■ Required task ■
Your task is to give the listing below back word for word, pictures excluded.

■ Supplied material ■
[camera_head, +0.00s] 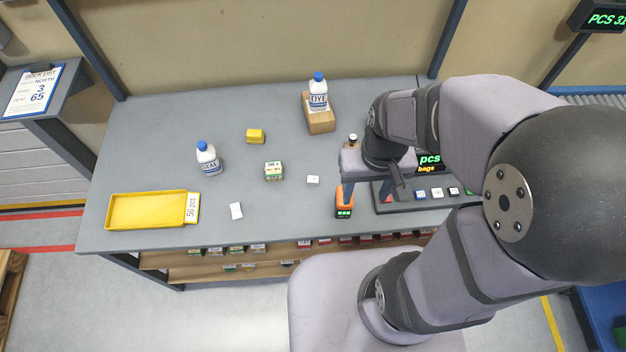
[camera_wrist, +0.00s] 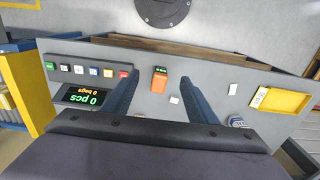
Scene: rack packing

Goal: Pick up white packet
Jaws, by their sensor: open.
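A small flat white packet (camera_head: 236,210) lies on the grey table near its front edge, right of the yellow tray. It also shows in the wrist view (camera_wrist: 233,89), right of my fingers. A smaller white piece (camera_head: 313,180) lies nearer to my gripper and shows in the wrist view (camera_wrist: 174,99); I cannot tell exactly what it is. My gripper (camera_head: 366,191) is open and empty over the right part of the table, well to the right of the packet. Its two dark fingers (camera_wrist: 160,78) stand apart in the wrist view.
A yellow tray (camera_head: 148,211) sits at left, a white bottle (camera_head: 208,158) behind it. A yellow block (camera_head: 255,136), green-white box (camera_head: 274,171) and orange device (camera_head: 343,204) share the table. A button console (camera_head: 425,205) is at right.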

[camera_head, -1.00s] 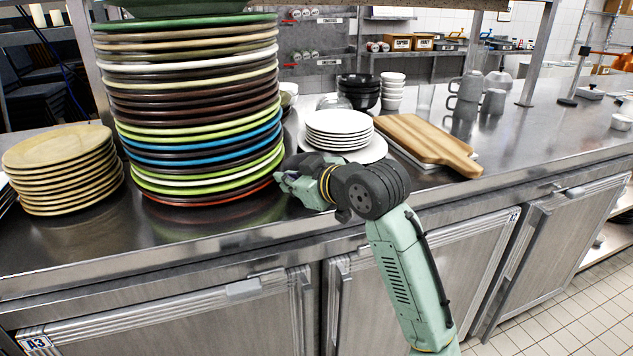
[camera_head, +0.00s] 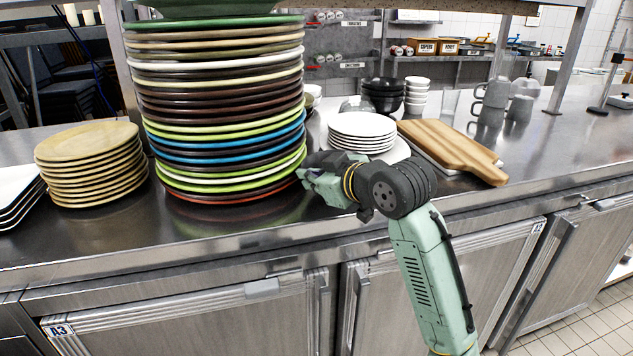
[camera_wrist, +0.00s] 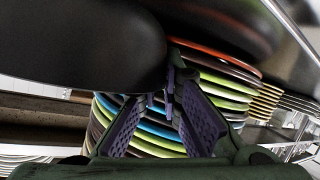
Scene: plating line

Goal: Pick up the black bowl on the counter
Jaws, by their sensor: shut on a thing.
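My gripper (camera_head: 308,176) is low over the front of the counter (camera_head: 200,245), just right of the tall plate stack. In the wrist view my gripper's purple-padded fingers (camera_wrist: 168,95) converge at their tips. A large, smooth, dark rounded shape fills the upper left there. I take it for the black bowl (camera_wrist: 80,45), with its edge at the fingertips. My gripper is shut on it. In the head view the arm largely hides the held bowl, and I cannot tell whether it touches the counter. Other black bowls (camera_head: 383,88) stand stacked farther back.
The tall stack of coloured plates (camera_head: 225,130) is close on the left. White plates (camera_head: 362,128) and a wooden board (camera_head: 455,150) lie behind and right. Wooden plates (camera_head: 90,165) stand far left. The counter's front strip is mostly clear.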

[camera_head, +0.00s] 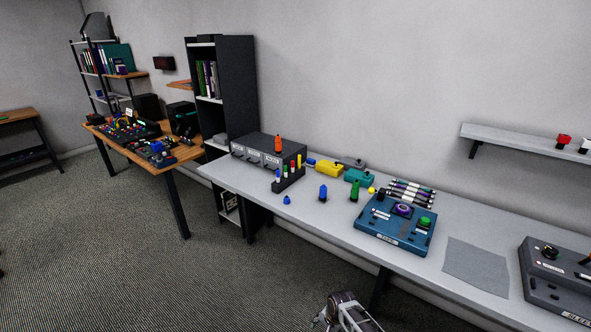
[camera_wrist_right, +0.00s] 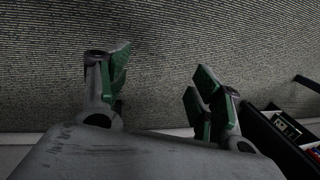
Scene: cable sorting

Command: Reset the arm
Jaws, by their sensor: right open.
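My right gripper (camera_wrist_right: 158,85) shows in the right wrist view with its green-padded fingers spread apart and nothing between them. My left gripper cannot be made out in either view.
The table bears a blue box with a green knob (camera_head: 395,221), a grey mat (camera_head: 477,266), a dark control box (camera_head: 557,280), cables (camera_head: 410,190) and connectors. A wooden desk (camera_head: 160,157) stands at the left. In the right wrist view a black-edged object (camera_wrist_right: 280,140) is close at right.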

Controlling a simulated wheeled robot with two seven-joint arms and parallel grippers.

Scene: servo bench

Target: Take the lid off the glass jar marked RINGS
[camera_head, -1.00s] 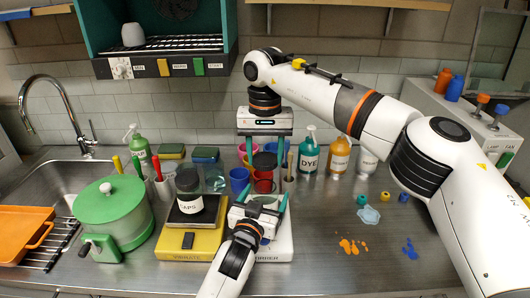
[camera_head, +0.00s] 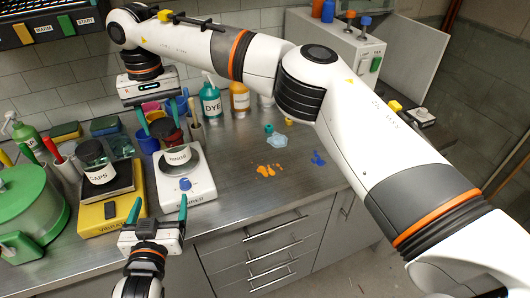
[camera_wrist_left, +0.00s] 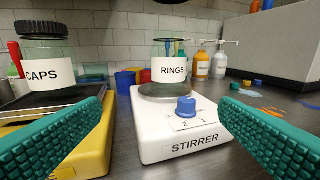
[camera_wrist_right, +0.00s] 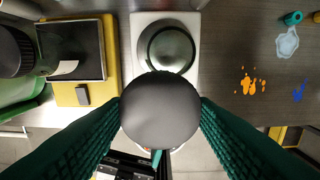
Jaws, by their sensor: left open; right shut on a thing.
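The glass jar marked RINGS (camera_head: 179,161) stands upright on the white stirrer (camera_head: 187,186); it also shows in the left wrist view (camera_wrist_left: 169,64). Its top is uncovered. My right gripper (camera_head: 160,122) is shut on a dark round lid (camera_wrist_right: 160,109) and holds it up, apart from the jar. In the right wrist view the open jar (camera_wrist_right: 167,49) lies beyond the lid. My left gripper (camera_head: 158,208) is open and empty, in front of the stirrer near the bench's front edge. The jar stands clear of its fingers.
A lidded jar marked CAPS (camera_head: 99,168) stands on a yellow device (camera_head: 108,212) left of the stirrer. Cups, a DYE bottle (camera_head: 210,103) and other bottles stand behind. Orange (camera_head: 268,170) and blue spills mark the mostly clear bench at right.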

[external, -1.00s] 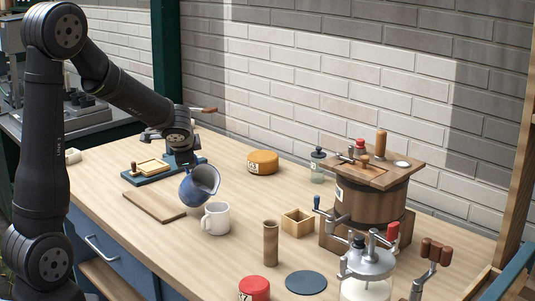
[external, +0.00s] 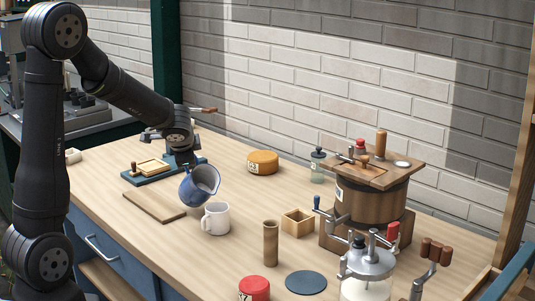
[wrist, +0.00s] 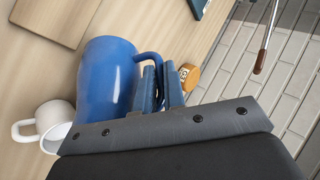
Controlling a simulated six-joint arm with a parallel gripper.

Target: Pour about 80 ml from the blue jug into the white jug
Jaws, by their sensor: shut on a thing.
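My gripper (wrist: 160,88) is shut on the blue jug's handle. The white jug (external: 215,219) stands upright on the table just below and right of the blue jug's mouth. No stream of liquid can be made out, and the level inside either jug cannot be seen.
A wooden board (external: 154,206) lies left of the jugs. A blue tray with a wooden mould (external: 150,168) is behind it. A wooden cylinder (external: 270,243), a small wooden box (external: 297,223) and an orange round tin (external: 262,162) stand to the right. The churn (external: 369,200) stands further right.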

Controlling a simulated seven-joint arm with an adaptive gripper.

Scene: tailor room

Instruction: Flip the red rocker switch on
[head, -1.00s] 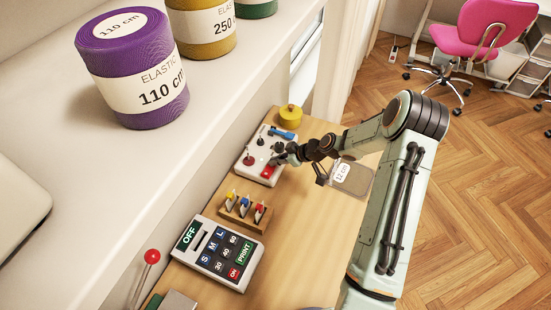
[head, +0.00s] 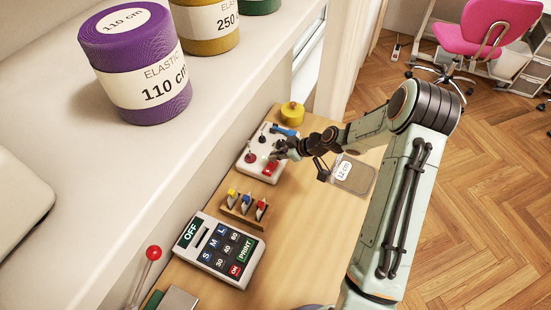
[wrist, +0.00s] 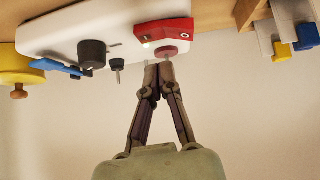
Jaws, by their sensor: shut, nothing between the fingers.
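The red rocker switch (head: 270,169) sits on the near right corner of a white control panel (head: 252,170) on the wooden table. In the wrist view the red rocker (wrist: 165,29) shows small white marks at both ends; I cannot tell which end is pressed. My gripper (head: 280,155) is over the panel, close to the rocker. In the wrist view my gripper's fingertips (wrist: 158,68) are together and empty, just below a round red knob (wrist: 167,51) that lies between them and the rocker. I cannot tell whether they touch anything.
The panel also carries black knobs (wrist: 92,53) and a blue lever (head: 284,131). A yellow round thing (head: 292,112) stands behind it. A wooden block with coloured clips (head: 243,207) and a keypad device (head: 217,248) lie nearer. A wall shelf rises at left.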

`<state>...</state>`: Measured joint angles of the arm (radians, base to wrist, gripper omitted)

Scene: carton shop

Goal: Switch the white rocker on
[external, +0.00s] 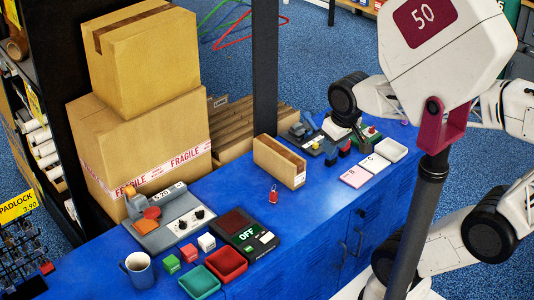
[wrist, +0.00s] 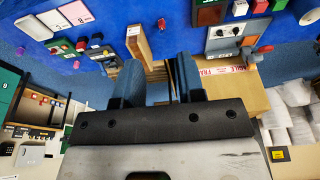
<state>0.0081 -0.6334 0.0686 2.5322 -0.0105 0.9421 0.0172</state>
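A dark device (external: 243,232) lies on the blue bench, with a dark red panel and a green display (external: 246,235) reading OFF. A small white rocker (external: 267,237) sits at its right end; its tilt is too small to tell. Part of the device (wrist: 209,13) shows at the top edge of the wrist view, where I cannot make out the rocker. My gripper (external: 338,149) is toward the far end of the bench, well away from the device. In the wrist view my gripper (wrist: 158,72) has its two blue fingers apart, with nothing held between them.
An upright brown carton (external: 280,162) and a red padlock-like piece (external: 273,194) stand between my gripper and the device. A grey panel with knobs (external: 175,218), coloured cubes, red (external: 226,263) and green trays, and a mug (external: 138,270) surround the device. Stacked boxes (external: 150,130) rise behind.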

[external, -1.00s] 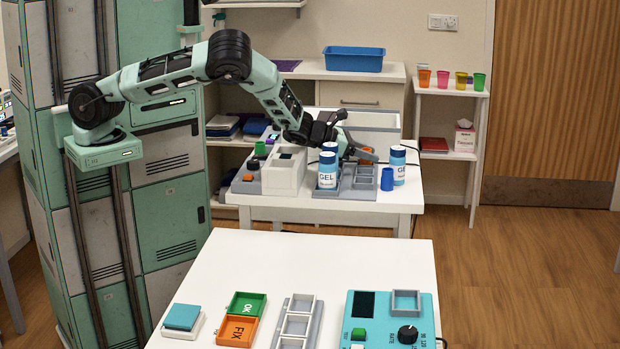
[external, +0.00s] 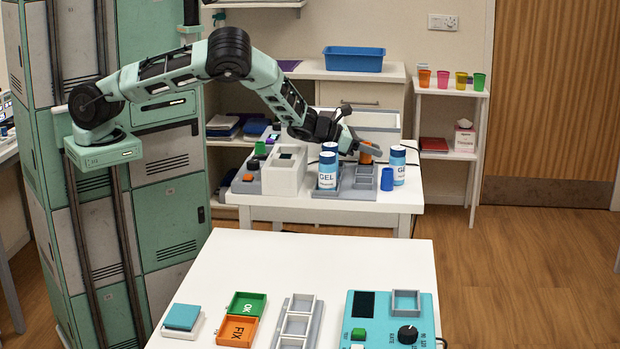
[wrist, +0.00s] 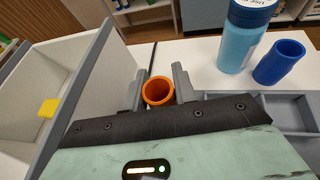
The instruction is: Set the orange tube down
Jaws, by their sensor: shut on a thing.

■ Result ■
[camera_head, +0.00s] 
[camera_wrist, +0.00s] 
Scene: rack packing

Goal: Pick up white packet
Jaws, by their sensor: open.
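A small flat white packet (camera_head: 236,210) lies on the grey table near its front edge, right of the yellow tray. It also shows in the wrist view (camera_wrist: 233,89), right of my fingers. A smaller white piece (camera_head: 313,180) lies nearer to my gripper and shows in the wrist view (camera_wrist: 174,99); I cannot tell exactly what it is. My gripper (camera_head: 366,191) is open and empty over the right part of the table, well to the right of the packet. Its two dark fingers (camera_wrist: 160,78) stand apart in the wrist view.
A yellow tray (camera_head: 148,211) sits at left, a white bottle (camera_head: 208,158) behind it. A yellow block (camera_head: 255,136), green-white box (camera_head: 274,171) and orange device (camera_head: 343,204) share the table. A button console (camera_head: 425,205) is at right.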

[camera_head, -1.00s] 
[camera_head, +0.00s] 
[camera_wrist, +0.00s] 
Scene: plating line

Goal: Pick up the black bowl on the counter
Jaws, by their sensor: shut on a thing.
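My gripper (camera_head: 308,176) is low over the front of the counter (camera_head: 200,245), just right of the tall plate stack. In the wrist view my gripper's purple-padded fingers (camera_wrist: 168,95) converge at their tips. A large, smooth, dark rounded shape fills the upper left there. I take it for the black bowl (camera_wrist: 80,45), with its edge at the fingertips. My gripper is shut on it. In the head view the arm largely hides the held bowl, and I cannot tell whether it touches the counter. Other black bowls (camera_head: 383,88) stand stacked farther back.
The tall stack of coloured plates (camera_head: 225,130) is close on the left. White plates (camera_head: 362,128) and a wooden board (camera_head: 455,150) lie behind and right. Wooden plates (camera_head: 90,165) stand far left. The counter's front strip is mostly clear.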

[camera_head, +0.00s] 
[camera_wrist_right, +0.00s] 
Scene: cable sorting

Command: Reset the arm
Jaws, by their sensor: right open.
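My right gripper (camera_wrist_right: 158,85) shows in the right wrist view with its green-padded fingers spread apart and nothing between them. My left gripper cannot be made out in either view.
The table bears a blue box with a green knob (camera_head: 395,221), a grey mat (camera_head: 477,266), a dark control box (camera_head: 557,280), cables (camera_head: 410,190) and connectors. A wooden desk (camera_head: 160,157) stands at the left. In the right wrist view a black-edged object (camera_wrist_right: 280,140) is close at right.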

Controlling a simulated wheeled robot with two seven-joint arms and parallel grippers.

Scene: servo bench

Target: Take the lid off the glass jar marked RINGS
[camera_head, -1.00s] 
[camera_head, +0.00s] 
[camera_wrist_left, +0.00s] 
[camera_wrist_right, +0.00s] 
Jaws, by their sensor: left open; right shut on a thing.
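The glass jar marked RINGS (camera_head: 179,161) stands upright on the white stirrer (camera_head: 187,186); it also shows in the left wrist view (camera_wrist_left: 169,64). Its top is uncovered. My right gripper (camera_head: 160,122) is shut on a dark round lid (camera_wrist_right: 160,109) and holds it up, apart from the jar. In the right wrist view the open jar (camera_wrist_right: 167,49) lies beyond the lid. My left gripper (camera_head: 158,208) is open and empty, in front of the stirrer near the bench's front edge. The jar stands clear of its fingers.
A lidded jar marked CAPS (camera_head: 99,168) stands on a yellow device (camera_head: 108,212) left of the stirrer. Cups, a DYE bottle (camera_head: 210,103) and other bottles stand behind. Orange (camera_head: 268,170) and blue spills mark the mostly clear bench at right.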

[external, -1.00s] 
[external, +0.00s] 
[wrist, +0.00s] 
Controlling a simulated six-joint arm with a parallel gripper.

Target: Pour about 80 ml from the blue jug into the white jug
Jaws, by their sensor: shut on a thing.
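My gripper (wrist: 160,88) is shut on the blue jug's handle. The white jug (external: 215,219) stands upright on the table just below and right of the blue jug's mouth. No stream of liquid can be made out, and the level inside either jug cannot be seen.
A wooden board (external: 154,206) lies left of the jugs. A blue tray with a wooden mould (external: 150,168) is behind it. A wooden cylinder (external: 270,243), a small wooden box (external: 297,223) and an orange round tin (external: 262,162) stand to the right. The churn (external: 369,200) stands further right.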

Controlling a simulated seven-joint arm with an adaptive gripper.

Scene: tailor room

Instruction: Flip the red rocker switch on
[head, -1.00s] 
[head, +0.00s] 
[wrist, +0.00s] 
Jaws, by their sensor: shut, nothing between the fingers.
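The red rocker switch (head: 270,169) sits on the near right corner of a white control panel (head: 252,170) on the wooden table. In the wrist view the red rocker (wrist: 165,29) shows small white marks at both ends; I cannot tell which end is pressed. My gripper (head: 280,155) is over the panel, close to the rocker. In the wrist view my gripper's fingertips (wrist: 158,68) are together and empty, just below a round red knob (wrist: 167,51) that lies between them and the rocker. I cannot tell whether they touch anything.
The panel also carries black knobs (wrist: 92,53) and a blue lever (head: 284,131). A yellow round thing (head: 292,112) stands behind it. A wooden block with coloured clips (head: 243,207) and a keypad device (head: 217,248) lie nearer. A wall shelf rises at left.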

`<state>...</state>`: Measured joint angles of the arm (radians, base to wrist, gripper omitted)

Scene: carton shop

Goal: Switch the white rocker on
[external, +0.00s] 
[wrist, +0.00s] 
<state>0.0081 -0.6334 0.0686 2.5322 -0.0105 0.9421 0.0172</state>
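A dark device (external: 243,232) lies on the blue bench, with a dark red panel and a green display (external: 246,235) reading OFF. A small white rocker (external: 267,237) sits at its right end; its tilt is too small to tell. Part of the device (wrist: 209,13) shows at the top edge of the wrist view, where I cannot make out the rocker. My gripper (external: 338,149) is toward the far end of the bench, well away from the device. In the wrist view my gripper (wrist: 158,72) has its two blue fingers apart, with nothing held between them.
An upright brown carton (external: 280,162) and a red padlock-like piece (external: 273,194) stand between my gripper and the device. A grey panel with knobs (external: 175,218), coloured cubes, red (external: 226,263) and green trays, and a mug (external: 138,270) surround the device. Stacked boxes (external: 150,130) rise behind.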

[external, -1.00s] 
[external, +0.00s] 
[wrist, +0.00s] 
The instruction is: Set the orange tube down
Jaws, by their sensor: shut on a thing.

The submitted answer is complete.